My Google Groups web scraping exercise left me with an archive of over 2400 messages, of which 336 were written by yours truly. These messages were laid down in a set of files, each containing JSON payloads of messages and associated metadata.

But… what do I do with it now?

Obviously the goal is to be able to explore the messages easily, but that requires a user interface of some kind.

Well, the obvious user interface for a large blob of JSON-encoded data is, of course, HTML, and so started my next mini-project.

First, I took the individual message group files and concatenated them into a single large JSON structure containing all the messages. Total file size: 4.88MB.

Next, I created an empty shell HTML file, loaded in jQuery and the JSON data as individual scripts, and then wrote some code to walk through the messages and build up a DOM representation that I could format with CSS. The result is simple but effective!
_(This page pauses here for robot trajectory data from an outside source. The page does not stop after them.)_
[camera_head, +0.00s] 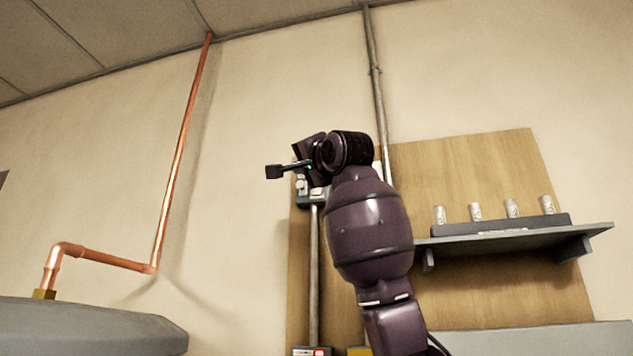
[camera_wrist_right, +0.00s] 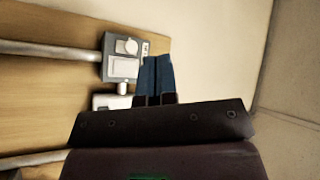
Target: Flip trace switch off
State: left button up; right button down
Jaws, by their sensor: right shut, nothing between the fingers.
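In the head view a grey box (camera_head: 312,200) shows partly behind my right arm. My right gripper (camera_head: 275,172) is raised in front of the wall near that box. Its two blue fingers (camera_wrist_right: 158,60) are together and empty, just right of the switch box in the wrist view. I cannot tell whether they touch it, or which way the switch is set. My left gripper is out of view.
A second pale box (camera_wrist_right: 108,102) sits beside the first, partly hidden by my gripper. A grey shelf (camera_head: 510,239) with several small cans (camera_head: 475,211) is at right. A copper pipe (camera_head: 180,150) runs up the bare wall at left.

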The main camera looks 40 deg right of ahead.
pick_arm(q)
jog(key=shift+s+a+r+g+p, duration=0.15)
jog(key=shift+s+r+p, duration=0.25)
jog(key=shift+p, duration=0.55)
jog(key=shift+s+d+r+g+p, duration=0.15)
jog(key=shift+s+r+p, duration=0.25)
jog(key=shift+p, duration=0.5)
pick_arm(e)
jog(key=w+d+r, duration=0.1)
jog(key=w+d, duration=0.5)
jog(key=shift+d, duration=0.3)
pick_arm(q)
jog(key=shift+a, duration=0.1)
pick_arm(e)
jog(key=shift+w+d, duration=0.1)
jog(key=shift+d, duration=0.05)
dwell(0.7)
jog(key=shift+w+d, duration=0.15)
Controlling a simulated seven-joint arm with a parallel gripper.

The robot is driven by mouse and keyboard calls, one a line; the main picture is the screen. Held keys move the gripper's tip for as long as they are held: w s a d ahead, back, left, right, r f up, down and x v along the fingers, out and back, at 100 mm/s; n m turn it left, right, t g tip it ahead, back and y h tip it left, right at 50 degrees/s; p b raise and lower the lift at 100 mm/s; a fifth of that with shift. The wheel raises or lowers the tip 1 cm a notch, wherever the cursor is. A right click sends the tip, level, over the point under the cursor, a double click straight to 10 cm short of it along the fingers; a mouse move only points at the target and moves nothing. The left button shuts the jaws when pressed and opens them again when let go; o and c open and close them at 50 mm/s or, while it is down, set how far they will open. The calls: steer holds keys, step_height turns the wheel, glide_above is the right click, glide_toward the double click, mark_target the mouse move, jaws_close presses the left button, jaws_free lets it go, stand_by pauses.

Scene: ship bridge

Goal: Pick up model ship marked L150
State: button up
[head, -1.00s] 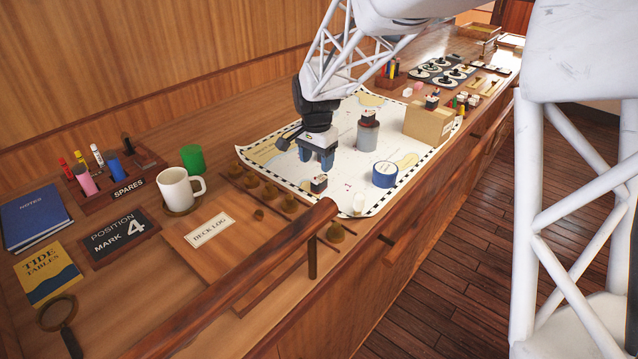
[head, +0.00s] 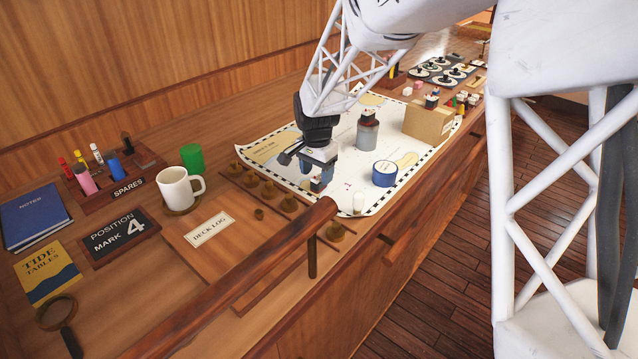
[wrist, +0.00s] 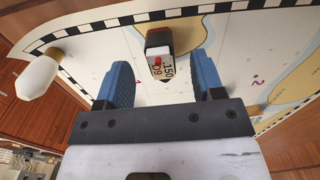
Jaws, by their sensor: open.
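A small model ship (wrist: 158,58), dark and white with a red part on top, stands on the chart. Its marking in the wrist view partly reads "150"; the rest is hard to make out. My gripper (wrist: 163,75) is open, with one blue finger on each side of the ship's near end. In the head view my gripper (head: 318,165) is low over the chart and partly hides the ship (head: 316,185). Other small models stand on a grey tin (head: 367,134) and a cardboard box (head: 428,123); their markings are unreadable.
A blue tape roll (head: 384,174) and a white upright piece (head: 358,203) stand on the chart (head: 345,165) to the ship's right. A wooden rail (head: 270,255) runs along the front edge. A white mug (head: 175,188) and green cylinder (head: 192,158) are at left.

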Feel free to take a look at my Usenet Archive here. But be warned, a lot of this is stuff I posted when I was as young as 14 years old…

Usage is explained in the document, so hopefully it should be pretty self-explanatory.

Anyway, this got me thinking about the possibilities of JSON as an archival format for data, and HTML as the front-end rendering interface. The fact that I can ship a data payload and an interactive UI in a single package is very interesting!

Update: I also used this project as an opportunity to experiment with ES6 generators as a method for browser timeslicing. If you look at the code, it makes use of a combination of setTimeout and a generator to populate the page while keeping the browser responsive. This, in effect, provides re-entrant, cooperative multitasking by allowing you to pause the computation and hand control back to the browser periodically. Handy! Of course, it requires a semi-modern browser, but lucky for me, I don’t much care about backward compatibility for this little experiment!